Eric Matthews: The Imagination Stage

Eric Matthews
The Imagination Stage
Empyrean
2008-01-22

In his review of the 2005 reissue of Cardinal, the underground classic collaboration between Richard Davies of the Moles and then unknown songwriter and arranger Eric Matthews, Jon Dale of Dusted noted, “It is essential to acknowledge the importance of Eric Matthews here: Davies songs had never sounded as rich as they did on ‘You’ve Lost Me There’ and ‘Silver Machines,’ thanks in great part to Matthews’ lush elliptical arrangements. That his post-Cardinal solo records would be so unrelenting gorgeous is no surprise.” Here then is the fifth in Matthews’ exercises in “unrelenting gorgeousness”, the baroque but dreamily understated Imagination Stage, which wraps fragile melodies and unusual, jazz-tinged chord structures in diaphanously lovely arrangements.

Since his much-lauded partnership with Davies, Matthews has had the usual share of music industry frustrations. Bumped from Sub Pop after two solo records, he did not put out another album for eight years. He did session work for bands including Tahiti 80, Ivy, the Dandy Warhols, and Mark Eitzel in the long interim. In 2005, he joined up with current label Empyrean records to release the EP Six Kinds of Passion Looking for an Exit, the full-length Foundation Sounds in 2006, and now Imagination Stage.

Matthews is an unusual figure in contemporary music, conservatory-trained but versed in 1960s and 1970s pop and film music, a solo composer and arranger who is nonetheless committed to live, organic sounds. Though it was created alone, The Imagination Stage is by no means a bedroom recording; it contains all the expansive possibilities of the studio, combined with the eccentric personal vision of the home-recording artist.

In one interview, Matthews mentioned that he starts his songs with chord structure, letting melodies and lyrics flow from there. You notice almost immediately how the mood shifts as the chords do, bright major chord melodies turning suddenly cooler and darker with a move to minor keys. “That Kiss of Life,” mutates constantly between breezy insouciance and sudden melancholy, the brass flourishes starting out in buoyancy and resolving in shadows, the strings throbbing, questioning and answering themselves. These elaborate arrangements might easily turn too heavy, overwhelming the light-as-air melody with embellishments, and yet Matthews has too steady a hand. One sound blossoms as the other fades. The drum machine keeps a dry and rigorous beat. The song fairly floats and billows over a foundation of endless complexity. The lyrics are crafted with similar care and discipline. “Little 18″‘s delicate melody winds around clever, difficult verses that don’t quite believe in love. (“Young women who will be burned by fires that beauty sets alight / You will be sad when the bed is clear for the night”.)

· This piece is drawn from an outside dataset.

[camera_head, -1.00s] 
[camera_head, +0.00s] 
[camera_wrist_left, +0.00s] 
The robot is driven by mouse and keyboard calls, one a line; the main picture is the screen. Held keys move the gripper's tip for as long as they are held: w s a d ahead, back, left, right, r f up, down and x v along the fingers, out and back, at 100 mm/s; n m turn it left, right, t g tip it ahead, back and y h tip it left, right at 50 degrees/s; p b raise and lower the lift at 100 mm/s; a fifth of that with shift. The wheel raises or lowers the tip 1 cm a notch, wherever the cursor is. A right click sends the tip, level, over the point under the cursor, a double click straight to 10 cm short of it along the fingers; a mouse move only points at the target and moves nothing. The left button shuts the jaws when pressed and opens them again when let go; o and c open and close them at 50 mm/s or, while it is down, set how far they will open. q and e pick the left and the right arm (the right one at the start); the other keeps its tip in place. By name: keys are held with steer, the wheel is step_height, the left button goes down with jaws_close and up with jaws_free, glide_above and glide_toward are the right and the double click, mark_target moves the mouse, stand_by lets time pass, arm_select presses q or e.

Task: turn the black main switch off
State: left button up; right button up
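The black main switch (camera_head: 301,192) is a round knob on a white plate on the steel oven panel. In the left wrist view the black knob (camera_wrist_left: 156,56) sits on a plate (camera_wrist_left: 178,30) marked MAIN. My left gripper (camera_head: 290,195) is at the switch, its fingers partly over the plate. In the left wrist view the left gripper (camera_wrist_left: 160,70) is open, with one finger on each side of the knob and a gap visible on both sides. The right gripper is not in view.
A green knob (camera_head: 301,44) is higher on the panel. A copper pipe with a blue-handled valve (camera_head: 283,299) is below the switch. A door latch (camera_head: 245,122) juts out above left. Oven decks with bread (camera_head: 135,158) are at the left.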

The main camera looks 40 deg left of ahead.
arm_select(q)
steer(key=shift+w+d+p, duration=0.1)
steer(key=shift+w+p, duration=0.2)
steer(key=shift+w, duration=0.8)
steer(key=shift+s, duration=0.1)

Matthews plays a lot of different instruments, giving his songs a depth and variety unusual for a self-recorded album. He opens “Her Life” at a pipe organ, its church-sized tones interestingly at odds with his whispery voice. “Fools”, near the end, juxtaposes a twitchy funk beat with harpsichord, then a trumpet solo. The combination is just jarring enough to catch your attention, jazz, baroque classical, R&B and pop somehow coexisting peaceably within a single track. Again, it could easily be too much. Matthews’ triumph is the lightness with which he layers multiple sounds on top of each other.

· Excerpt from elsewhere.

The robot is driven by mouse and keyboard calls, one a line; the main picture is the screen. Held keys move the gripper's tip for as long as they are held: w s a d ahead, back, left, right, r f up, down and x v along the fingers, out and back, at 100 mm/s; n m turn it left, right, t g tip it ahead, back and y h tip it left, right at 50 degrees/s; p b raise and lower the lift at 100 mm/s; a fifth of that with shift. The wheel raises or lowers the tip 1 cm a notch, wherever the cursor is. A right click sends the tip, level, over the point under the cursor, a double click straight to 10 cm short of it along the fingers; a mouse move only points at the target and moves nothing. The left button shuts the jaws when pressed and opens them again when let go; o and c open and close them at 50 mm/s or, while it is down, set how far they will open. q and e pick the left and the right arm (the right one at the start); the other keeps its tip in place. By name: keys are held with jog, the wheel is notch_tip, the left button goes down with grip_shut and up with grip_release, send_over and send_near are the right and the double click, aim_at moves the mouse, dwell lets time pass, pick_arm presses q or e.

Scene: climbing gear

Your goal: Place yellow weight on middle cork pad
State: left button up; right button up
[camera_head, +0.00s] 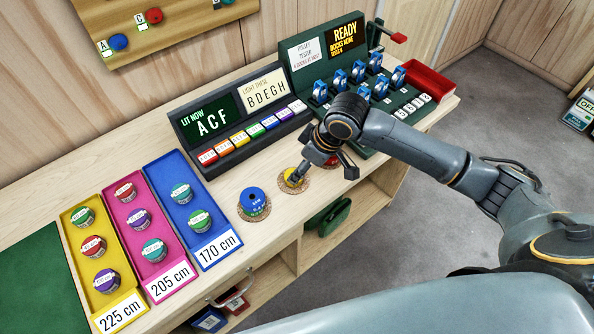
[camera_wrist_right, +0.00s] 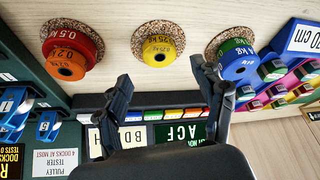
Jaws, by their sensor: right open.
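The yellow weight (camera_wrist_right: 158,48), a round disc with a central hole, lies on the middle cork pad (camera_wrist_right: 136,40) in the right wrist view. In the head view the yellow weight (camera_head: 291,179) is partly covered by my right gripper (camera_head: 322,172). In the right wrist view my right gripper (camera_wrist_right: 162,76) has its fingers wide apart with nothing between them, and the yellow weight shows beyond the gap between the tips. Whether a finger touches it is unclear. My left gripper is not in view.
An orange-and-red weight stack (camera_wrist_right: 68,58) and a blue-and-green stack (camera_wrist_right: 238,66) sit on the cork pads either side. Yellow, pink and blue trays (camera_head: 209,260) hold weights at left. The light panel (camera_head: 223,120) and pulley tester (camera_head: 315,55) stand behind.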

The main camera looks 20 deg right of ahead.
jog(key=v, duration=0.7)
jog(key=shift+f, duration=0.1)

You can tell that Matthews has struggled, artistically, commercially and personally, to reach the level of skill and achievement that The Imagination Stage represents and, even if you could not, you could still infer it from the title track’s lyrics. “I’m not going back to the time when I struggled to find a music half blind and afraid to fly”, he says of the years leading up to now. Later he vows, “I will try like hell to make a music beautiful, and it will sound like I’m alive”. More than alive, certainly. It sounds like Eric Matthews is at the very top of his unique and difficult game.